__RECORDED INFORMATION__.
--------------------

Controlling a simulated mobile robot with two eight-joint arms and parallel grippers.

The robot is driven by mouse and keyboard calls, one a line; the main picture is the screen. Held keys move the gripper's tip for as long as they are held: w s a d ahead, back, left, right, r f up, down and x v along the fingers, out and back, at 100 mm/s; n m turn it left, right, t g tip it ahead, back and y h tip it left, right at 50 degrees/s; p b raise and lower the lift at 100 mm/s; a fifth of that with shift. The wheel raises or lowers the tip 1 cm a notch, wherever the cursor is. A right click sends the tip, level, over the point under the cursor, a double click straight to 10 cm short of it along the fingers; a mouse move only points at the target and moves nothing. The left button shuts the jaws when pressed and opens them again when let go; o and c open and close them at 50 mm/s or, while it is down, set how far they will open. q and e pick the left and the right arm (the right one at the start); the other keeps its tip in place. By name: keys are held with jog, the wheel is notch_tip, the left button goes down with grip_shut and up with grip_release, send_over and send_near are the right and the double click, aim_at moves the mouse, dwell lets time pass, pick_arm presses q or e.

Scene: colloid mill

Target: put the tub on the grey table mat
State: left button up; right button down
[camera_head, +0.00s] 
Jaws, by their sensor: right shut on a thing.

--------------------

__PROBLEM TO SOLVE__. Repeat every line of the material exactly as given.

__SOLUTION TO THE EXERCISE__.
Controlling a simulated mobile robot with two eight-joint arms and parallel grippers.

The robot is driven by mouse and keyboard calls, one a line; the main picture is the screen. Held keys move the gripper's tip for as long as they are held: w s a d ahead, back, left, right, r f up, down and x v along the fingers, out and back, at 100 mm/s; n m turn it left, right, t g tip it ahead, back and y h tip it left, right at 50 degrees/s; p b raise and lower the lift at 100 mm/s; a fifth of that with shift. The wheel raises or lowers the tip 1 cm a notch, wherever the cursor is. A right click sends the tip, level, over the point under the cursor, a double click straight to 10 cm short of it along the fingers; a mouse move only points at the target and moves nothing. The left button shuts the jaws when pressed and opens them again when let go; o and c open and close them at 50 mm/s or, while it is down, set how far they will open. q and e pick the left and the right arm (the right one at the start); the other keeps its tip in place. By name: keys are held with jog, the wheel is notch_tip, the left button goes down with grip_shut and up with grip_release, send_over and send_near are the right and the double click, aim_at moves the mouse, dwell lets time pass, pick_arm presses q or e.

Scene: colloid mill

Target: put the tub on the grey table mat
State: left button up; right button down
[camera_head, +0.00s] 
Jaws, by their sensor: right shut on a thing.

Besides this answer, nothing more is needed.